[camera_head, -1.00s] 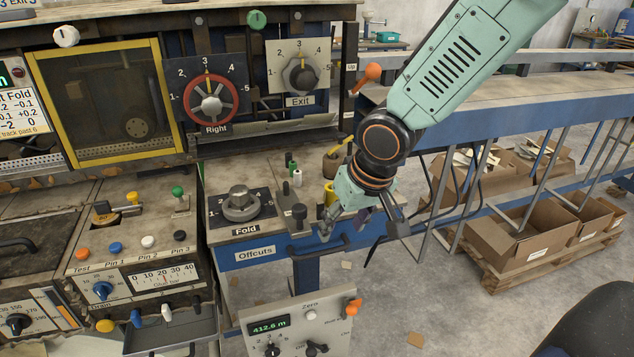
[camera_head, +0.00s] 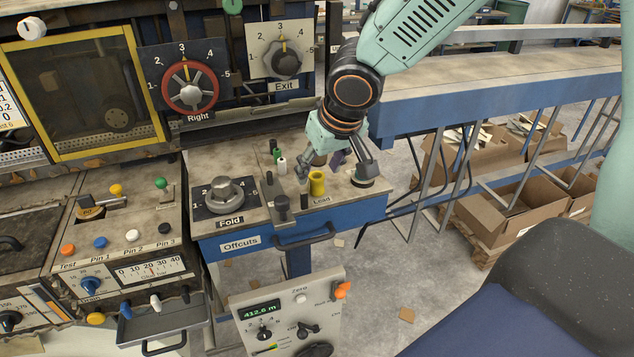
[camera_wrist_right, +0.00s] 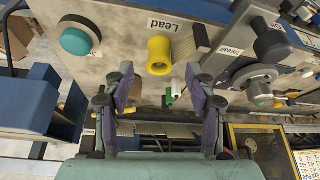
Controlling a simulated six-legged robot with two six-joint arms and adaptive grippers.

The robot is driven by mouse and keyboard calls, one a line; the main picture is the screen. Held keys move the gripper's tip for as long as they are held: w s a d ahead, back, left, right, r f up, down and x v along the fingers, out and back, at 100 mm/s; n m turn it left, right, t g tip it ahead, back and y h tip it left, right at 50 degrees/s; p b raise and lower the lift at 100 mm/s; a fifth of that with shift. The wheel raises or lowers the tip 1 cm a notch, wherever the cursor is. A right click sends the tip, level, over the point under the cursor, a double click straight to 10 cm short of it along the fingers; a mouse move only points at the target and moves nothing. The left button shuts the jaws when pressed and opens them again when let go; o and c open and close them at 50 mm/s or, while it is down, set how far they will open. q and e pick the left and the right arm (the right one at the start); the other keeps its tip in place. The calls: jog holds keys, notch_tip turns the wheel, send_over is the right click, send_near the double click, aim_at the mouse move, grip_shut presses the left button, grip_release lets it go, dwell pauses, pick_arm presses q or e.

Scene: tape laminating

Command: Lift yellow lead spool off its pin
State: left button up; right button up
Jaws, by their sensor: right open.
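The yellow lead spool (camera_head: 317,183) stands upright beside the "Lead" label on the worn bench top (camera_head: 345,193). In the right wrist view the yellow spool (camera_wrist_right: 159,57) lies ahead of my fingers, near the line midway between them. My right gripper (camera_head: 336,172) is open and empty, pointing down just behind and to the right of the spool. Its fingers (camera_wrist_right: 160,92) do not enclose the spool. The pin inside the spool is hidden. My left gripper is out of view.
Small white (camera_head: 282,165) and green (camera_head: 277,155) spools stand left of the yellow one. A dark knobbed post (camera_head: 282,205) stands in front. The Fold dial (camera_head: 224,191) is farther left.

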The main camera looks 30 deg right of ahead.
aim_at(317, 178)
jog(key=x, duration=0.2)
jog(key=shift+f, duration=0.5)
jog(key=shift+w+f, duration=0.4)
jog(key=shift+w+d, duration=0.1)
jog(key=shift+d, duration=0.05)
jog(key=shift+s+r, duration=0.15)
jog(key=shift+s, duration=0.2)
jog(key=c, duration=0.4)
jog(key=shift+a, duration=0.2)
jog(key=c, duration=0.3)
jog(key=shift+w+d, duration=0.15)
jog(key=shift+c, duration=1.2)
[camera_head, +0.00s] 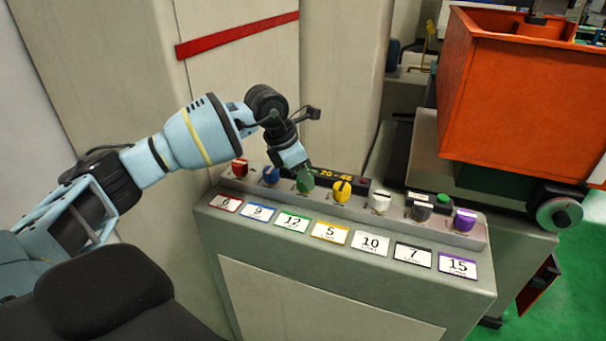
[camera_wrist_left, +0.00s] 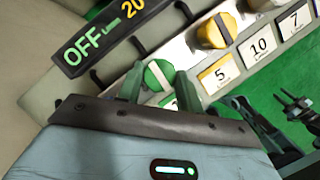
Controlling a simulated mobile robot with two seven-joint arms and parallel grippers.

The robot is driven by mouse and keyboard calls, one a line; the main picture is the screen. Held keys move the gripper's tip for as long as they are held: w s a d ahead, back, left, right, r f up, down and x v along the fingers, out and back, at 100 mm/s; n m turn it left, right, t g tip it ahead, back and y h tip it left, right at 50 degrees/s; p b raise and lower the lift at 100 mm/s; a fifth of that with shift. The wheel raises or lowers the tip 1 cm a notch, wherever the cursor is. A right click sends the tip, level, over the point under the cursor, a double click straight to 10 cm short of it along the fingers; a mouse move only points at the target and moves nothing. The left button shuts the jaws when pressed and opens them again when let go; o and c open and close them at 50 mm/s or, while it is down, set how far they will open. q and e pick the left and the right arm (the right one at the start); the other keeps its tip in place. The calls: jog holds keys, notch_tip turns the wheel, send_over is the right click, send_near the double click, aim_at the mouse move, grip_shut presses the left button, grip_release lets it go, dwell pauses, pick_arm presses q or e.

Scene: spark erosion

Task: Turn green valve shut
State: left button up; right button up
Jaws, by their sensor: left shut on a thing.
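The green valve (camera_head: 305,183) is a round knob on top of the grey console, third from the left in a row of coloured knobs. Its white label (camera_head: 292,221) reads 12. My left gripper (camera_head: 303,173) reaches down onto it from behind, partly covering it. In the left wrist view the green valve (camera_wrist_left: 158,74) shows a white stripe across its face, and the two green fingers of my left gripper (camera_wrist_left: 160,90) are shut on it from either side. A dark display (camera_wrist_left: 103,32) beside it reads OFF in green.
Close neighbours are the blue knob (camera_head: 271,175) and the yellow knob (camera_head: 341,190). Red, white, grey and purple knobs share the console (camera_head: 330,285). A large orange bin (camera_head: 525,95) stands at the back right. Green floor (camera_head: 580,270) is open at the right.

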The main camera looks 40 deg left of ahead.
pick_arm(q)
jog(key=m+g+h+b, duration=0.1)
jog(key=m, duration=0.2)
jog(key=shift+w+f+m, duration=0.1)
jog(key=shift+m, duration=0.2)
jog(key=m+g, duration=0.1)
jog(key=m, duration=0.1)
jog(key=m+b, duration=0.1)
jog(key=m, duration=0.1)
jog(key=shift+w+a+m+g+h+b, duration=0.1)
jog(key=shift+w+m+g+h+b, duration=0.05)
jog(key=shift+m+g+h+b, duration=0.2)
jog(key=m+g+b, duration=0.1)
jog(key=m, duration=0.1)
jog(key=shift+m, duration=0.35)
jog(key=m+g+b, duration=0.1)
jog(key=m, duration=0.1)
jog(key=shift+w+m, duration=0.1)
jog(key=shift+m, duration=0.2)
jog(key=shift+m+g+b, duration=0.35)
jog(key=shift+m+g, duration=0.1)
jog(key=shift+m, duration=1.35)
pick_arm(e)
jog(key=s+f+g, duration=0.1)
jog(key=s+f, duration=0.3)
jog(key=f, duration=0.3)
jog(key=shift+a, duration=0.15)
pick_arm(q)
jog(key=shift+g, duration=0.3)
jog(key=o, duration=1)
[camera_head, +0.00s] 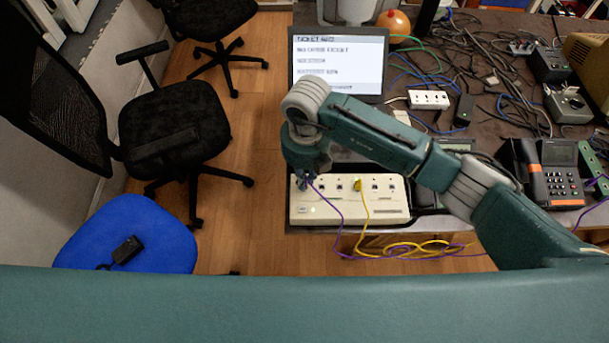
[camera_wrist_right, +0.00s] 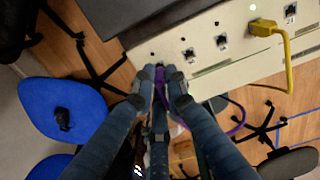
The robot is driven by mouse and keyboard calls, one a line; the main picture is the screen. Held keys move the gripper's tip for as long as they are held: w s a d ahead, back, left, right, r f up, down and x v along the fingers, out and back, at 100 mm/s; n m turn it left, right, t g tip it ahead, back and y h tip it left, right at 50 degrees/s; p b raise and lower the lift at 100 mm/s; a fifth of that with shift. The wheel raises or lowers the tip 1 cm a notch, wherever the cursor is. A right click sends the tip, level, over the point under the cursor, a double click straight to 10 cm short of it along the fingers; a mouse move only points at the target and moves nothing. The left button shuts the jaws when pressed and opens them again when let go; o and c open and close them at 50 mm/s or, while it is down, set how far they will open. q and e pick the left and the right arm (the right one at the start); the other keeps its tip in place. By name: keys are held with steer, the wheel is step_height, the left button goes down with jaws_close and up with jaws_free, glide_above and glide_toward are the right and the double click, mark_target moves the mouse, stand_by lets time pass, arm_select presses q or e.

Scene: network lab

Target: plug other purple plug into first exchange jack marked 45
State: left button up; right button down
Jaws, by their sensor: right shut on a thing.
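The exchange is a long cream box (camera_head: 330,212) with a row of jacks, at the table's front edge. A yellow plug (camera_head: 357,184) sits in one jack; it also shows in the right wrist view (camera_wrist_right: 263,27). My right gripper (camera_head: 303,181) is over the box's left end, fingers pointing down. In the right wrist view its fingers (camera_wrist_right: 161,78) are shut on a purple plug (camera_wrist_right: 159,76), close to the box face. The purple cable (camera_head: 328,202) trails from it. Whether the plug touches a jack is hidden by the fingers. The jack numbers are too small to read.
A laptop (camera_head: 338,63) stands behind the exchange. A desk phone (camera_head: 551,180), a white socket block (camera_head: 428,99) and tangled cables lie to the right. Yellow cable loops (camera_head: 400,249) hang below the table edge. A blue chair (camera_head: 150,235) and black chairs stand left.

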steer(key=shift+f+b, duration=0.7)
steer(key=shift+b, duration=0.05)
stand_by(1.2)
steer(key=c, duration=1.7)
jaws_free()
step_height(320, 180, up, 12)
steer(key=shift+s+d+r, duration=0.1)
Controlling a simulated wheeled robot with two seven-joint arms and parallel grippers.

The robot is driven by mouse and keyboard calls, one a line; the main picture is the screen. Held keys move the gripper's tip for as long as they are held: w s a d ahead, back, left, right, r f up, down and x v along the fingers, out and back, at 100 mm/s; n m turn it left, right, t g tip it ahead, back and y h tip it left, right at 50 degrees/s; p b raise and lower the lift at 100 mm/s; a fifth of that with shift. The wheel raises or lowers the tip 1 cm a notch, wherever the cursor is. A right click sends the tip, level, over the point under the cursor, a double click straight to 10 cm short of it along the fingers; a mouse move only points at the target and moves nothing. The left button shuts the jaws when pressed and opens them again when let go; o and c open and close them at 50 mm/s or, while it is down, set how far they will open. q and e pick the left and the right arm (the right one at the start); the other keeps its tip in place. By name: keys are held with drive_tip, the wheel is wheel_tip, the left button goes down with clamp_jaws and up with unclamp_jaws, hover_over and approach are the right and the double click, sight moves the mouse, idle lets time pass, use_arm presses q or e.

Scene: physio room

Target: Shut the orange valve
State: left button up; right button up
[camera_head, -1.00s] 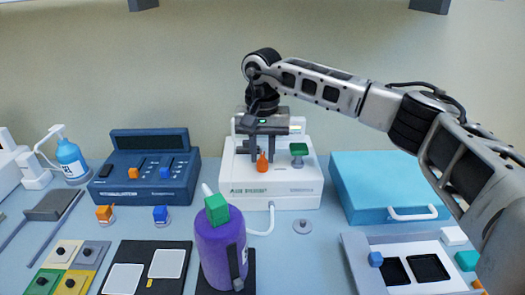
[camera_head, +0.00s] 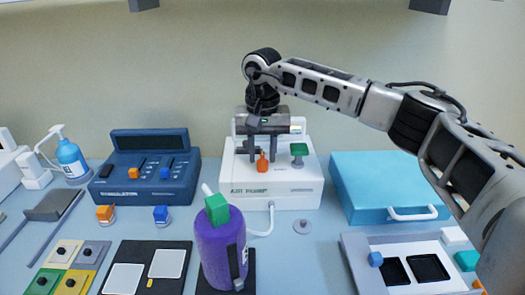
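The orange valve (camera_head: 262,162) stands on the front top of the white pump unit (camera_head: 270,188), with a green valve (camera_head: 298,152) to its right. My right gripper (camera_head: 262,153) hangs pointing down over the orange valve. Its two dark fingers are apart, one on each side of the valve's upper part. I see a gap between them and cannot make out contact with the valve. The fingers and palm hide part of the pump's back. My left gripper is not in view.
A purple bottle with a green cap (camera_head: 221,245) stands in front of the pump, with a white hose (camera_head: 268,225) beside it. A blue control box (camera_head: 146,190) is at the left and a turquoise case (camera_head: 385,180) at the right.

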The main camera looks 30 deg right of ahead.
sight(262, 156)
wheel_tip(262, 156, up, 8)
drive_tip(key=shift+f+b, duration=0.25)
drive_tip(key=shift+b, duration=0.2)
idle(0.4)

◇ ◇ ◇ ◇

◆ **TASK GOAL**
Extract, from the material above, each line holding the word "parallel".

◆ **ANSWER**
Controlling a simulated mobile robot with two seven-joint arms and parallel grippers.
Controlling a simulated wheeled robot with two seven-joint arms and parallel grippers.

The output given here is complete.